The misconception is that it is powerful, because it makes a lot of noise and light, and can rip a tree in half, and can instantly carbonize a life-form... That is not POWER, the noise you hear is the AIR falling back into the micro sized hole left in the atmosphere as the lightning (BOILED) the moisture (Conductive invisable wire) that it just passed through... that sound is created when the air hits air on the opposing side (also falling in) and harmonically bounces SOUND back away from its source...
Like the pendilum balls... drop one at each end at the same time... they both transfer thier energy back to themselves when they strike... and return back up into the air... (Rumbling decaying sound waves) What split the tree was the water in the trees veins/cells/micro-tubes boiling and forcing a hairline crack in the tree, along it's length (to/from the ground)... the outward transfered energy uses this week point to split the tree the rest of the way... and gravity takes over after that...
The big CRACK BANG you hear after lightning striking the tree is the tree splitting and dropping... (it is louder than you think)
If lightning had POWER worth harnessing... you would see the tree branches launch thousands of feet from the tree, not fall directly to the ground.
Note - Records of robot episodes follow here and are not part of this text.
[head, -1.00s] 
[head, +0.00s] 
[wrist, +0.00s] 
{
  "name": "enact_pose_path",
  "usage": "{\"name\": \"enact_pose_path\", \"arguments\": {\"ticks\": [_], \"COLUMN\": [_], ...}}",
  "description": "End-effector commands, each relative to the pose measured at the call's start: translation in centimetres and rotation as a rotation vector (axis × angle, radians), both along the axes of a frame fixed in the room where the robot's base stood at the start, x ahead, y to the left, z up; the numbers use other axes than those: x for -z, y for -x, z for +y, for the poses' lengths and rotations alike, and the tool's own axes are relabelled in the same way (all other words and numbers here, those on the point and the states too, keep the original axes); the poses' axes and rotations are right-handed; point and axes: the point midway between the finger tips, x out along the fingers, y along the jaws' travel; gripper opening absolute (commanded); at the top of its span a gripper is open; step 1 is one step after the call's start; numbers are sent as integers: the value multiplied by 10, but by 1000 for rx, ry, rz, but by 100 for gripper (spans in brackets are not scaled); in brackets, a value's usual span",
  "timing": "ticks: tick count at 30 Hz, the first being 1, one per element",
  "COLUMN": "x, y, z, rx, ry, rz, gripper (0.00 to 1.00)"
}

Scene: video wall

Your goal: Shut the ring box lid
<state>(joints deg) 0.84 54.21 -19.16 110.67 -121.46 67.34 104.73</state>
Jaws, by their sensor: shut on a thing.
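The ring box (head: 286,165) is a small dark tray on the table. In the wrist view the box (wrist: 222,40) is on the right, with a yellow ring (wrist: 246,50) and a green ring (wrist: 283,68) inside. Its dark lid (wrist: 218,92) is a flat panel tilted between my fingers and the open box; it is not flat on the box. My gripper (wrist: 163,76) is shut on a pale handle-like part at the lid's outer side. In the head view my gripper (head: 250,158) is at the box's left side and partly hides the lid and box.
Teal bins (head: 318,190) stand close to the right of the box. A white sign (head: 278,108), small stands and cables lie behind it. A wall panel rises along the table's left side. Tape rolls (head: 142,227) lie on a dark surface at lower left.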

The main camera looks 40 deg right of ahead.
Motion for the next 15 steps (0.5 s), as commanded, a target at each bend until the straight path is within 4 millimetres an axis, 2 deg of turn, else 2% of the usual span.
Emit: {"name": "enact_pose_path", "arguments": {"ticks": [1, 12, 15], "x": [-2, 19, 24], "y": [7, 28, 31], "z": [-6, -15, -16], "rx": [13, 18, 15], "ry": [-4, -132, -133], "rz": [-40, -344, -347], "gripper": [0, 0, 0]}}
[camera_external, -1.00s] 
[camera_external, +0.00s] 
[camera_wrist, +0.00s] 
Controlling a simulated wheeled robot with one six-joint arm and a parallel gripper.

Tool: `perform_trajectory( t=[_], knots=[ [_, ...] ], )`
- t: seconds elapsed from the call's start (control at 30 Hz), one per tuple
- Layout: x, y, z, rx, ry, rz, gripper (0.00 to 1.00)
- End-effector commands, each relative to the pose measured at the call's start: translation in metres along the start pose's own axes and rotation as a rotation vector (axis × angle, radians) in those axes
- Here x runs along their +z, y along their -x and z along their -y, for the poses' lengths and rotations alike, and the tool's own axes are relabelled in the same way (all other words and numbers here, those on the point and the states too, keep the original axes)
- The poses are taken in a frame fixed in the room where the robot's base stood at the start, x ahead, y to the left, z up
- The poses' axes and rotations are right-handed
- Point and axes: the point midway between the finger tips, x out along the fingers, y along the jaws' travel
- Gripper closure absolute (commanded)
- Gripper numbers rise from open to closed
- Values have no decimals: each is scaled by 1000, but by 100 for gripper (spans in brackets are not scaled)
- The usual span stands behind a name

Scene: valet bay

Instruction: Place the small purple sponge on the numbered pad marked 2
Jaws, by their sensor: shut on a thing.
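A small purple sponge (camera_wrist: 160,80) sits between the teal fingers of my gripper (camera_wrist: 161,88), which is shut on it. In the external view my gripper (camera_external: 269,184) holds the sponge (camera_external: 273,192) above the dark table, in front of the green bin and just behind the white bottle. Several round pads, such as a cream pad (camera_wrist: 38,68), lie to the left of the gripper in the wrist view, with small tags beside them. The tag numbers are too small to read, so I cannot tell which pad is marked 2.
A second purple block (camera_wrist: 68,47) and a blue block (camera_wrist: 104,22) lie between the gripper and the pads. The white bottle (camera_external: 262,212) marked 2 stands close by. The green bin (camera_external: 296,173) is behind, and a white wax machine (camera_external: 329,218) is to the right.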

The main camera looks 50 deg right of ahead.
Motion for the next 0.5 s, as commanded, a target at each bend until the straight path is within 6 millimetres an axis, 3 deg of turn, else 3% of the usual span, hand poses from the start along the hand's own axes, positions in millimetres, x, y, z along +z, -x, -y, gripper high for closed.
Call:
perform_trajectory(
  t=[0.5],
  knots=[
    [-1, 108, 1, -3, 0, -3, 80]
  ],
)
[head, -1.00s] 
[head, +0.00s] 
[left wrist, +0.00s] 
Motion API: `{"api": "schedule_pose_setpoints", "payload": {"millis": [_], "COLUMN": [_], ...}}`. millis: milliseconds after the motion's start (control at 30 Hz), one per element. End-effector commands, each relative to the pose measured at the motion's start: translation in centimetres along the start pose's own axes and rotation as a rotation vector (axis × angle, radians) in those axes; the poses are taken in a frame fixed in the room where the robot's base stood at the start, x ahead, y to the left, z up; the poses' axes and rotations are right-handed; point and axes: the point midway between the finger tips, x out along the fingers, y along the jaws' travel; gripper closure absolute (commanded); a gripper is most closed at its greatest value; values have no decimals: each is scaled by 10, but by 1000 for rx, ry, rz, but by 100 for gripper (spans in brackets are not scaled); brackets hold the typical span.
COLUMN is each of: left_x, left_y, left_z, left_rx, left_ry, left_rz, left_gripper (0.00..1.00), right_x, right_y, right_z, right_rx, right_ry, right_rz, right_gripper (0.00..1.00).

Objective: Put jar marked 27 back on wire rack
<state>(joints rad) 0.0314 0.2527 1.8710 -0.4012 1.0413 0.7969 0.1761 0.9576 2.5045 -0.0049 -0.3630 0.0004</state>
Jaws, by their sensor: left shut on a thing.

Even in cement, when lightning struck our sidewalk, it left a 1 foot diameter hole, with molten glass (sand) around it... a grenade has more power... Lightning = Ultra high VOLTS at Nearly ZERO AMPS... (proportionally speaking)
Error_205, May 11 2003
DAR
There is also this foundational problem as one fellow points out:
"To successfully coax in the lightning, there must be a path to ground: this is what lightning wants. The lightning will hit the (conductive) tungsten [or whatever--Dar] and may melt a little bit, but most will pass thru to ground. If you put the tungsten in a rubber room so the lightning can't get to ground, it won't hit the tungsten."